[start SUPPLIED DATA]
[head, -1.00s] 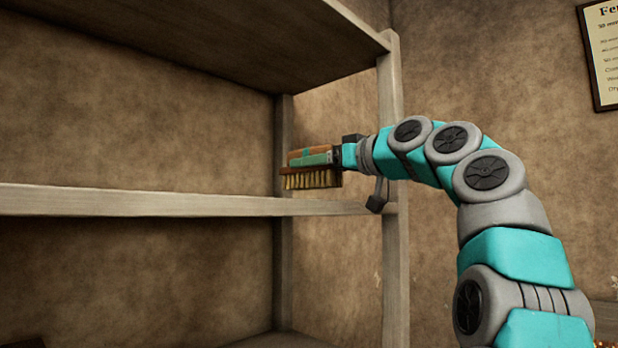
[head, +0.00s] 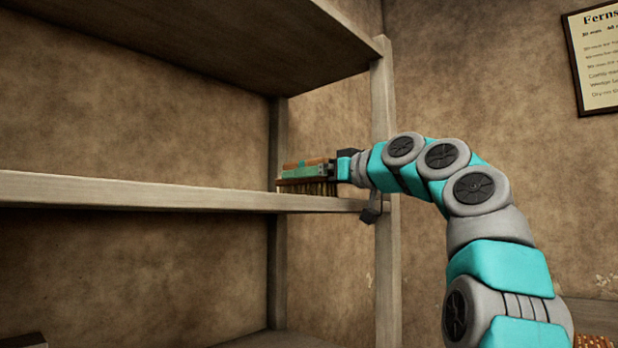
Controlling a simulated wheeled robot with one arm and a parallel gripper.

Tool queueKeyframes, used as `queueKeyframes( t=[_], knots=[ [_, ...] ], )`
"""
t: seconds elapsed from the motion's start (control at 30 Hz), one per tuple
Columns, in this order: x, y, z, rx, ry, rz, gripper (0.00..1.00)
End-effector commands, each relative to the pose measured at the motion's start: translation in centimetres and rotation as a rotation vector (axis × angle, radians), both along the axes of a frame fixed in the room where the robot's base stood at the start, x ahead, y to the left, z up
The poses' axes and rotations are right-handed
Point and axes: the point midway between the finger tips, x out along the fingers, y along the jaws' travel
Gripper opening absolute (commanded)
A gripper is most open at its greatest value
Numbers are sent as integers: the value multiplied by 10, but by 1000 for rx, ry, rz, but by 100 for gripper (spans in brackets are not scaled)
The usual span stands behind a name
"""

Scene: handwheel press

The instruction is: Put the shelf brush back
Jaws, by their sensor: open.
[end SUPPLIED DATA]
PROBLEM TO SOLVE: Leave every image out, and retype the material exactly.

RESULT:
[head, -1.00s] 
[head, +0.00s] 
Controlling a simulated wheeled robot with one arm and a parallel gripper.

Tool queueKeyframes, used as `queueKeyframes( t=[_], knots=[ [_, ...] ], )`
"""
t: seconds elapsed from the motion's start (control at 30 Hz), one per tuple
Columns, in this order: x, y, z, rx, ry, rz, gripper (0.00..1.00)
End-effector commands, each relative to the pose measured at the motion's start: translation in centimetres and rotation as a rotation vector (axis × angle, radians), both along the axes of a frame fixed in the room where the robot's base stood at the start, x ahead, y to the left, z up
The poses' axes and rotations are right-handed
Point and axes: the point midway between the finger tips, x out along the fingers, y along the jaws' travel
Gripper opening absolute (commanded)
A gripper is most open at its greatest value
Numbers are sent as integers: the value multiplied by 10, but by 1000 for rx, ry, rz, but by 100 for gripper (spans in brackets are not scaled)
The usual span stands behind a name
"""

Scene: handwheel press

The instruction is: Put the shelf brush back
Jaws, by their sensor: open.

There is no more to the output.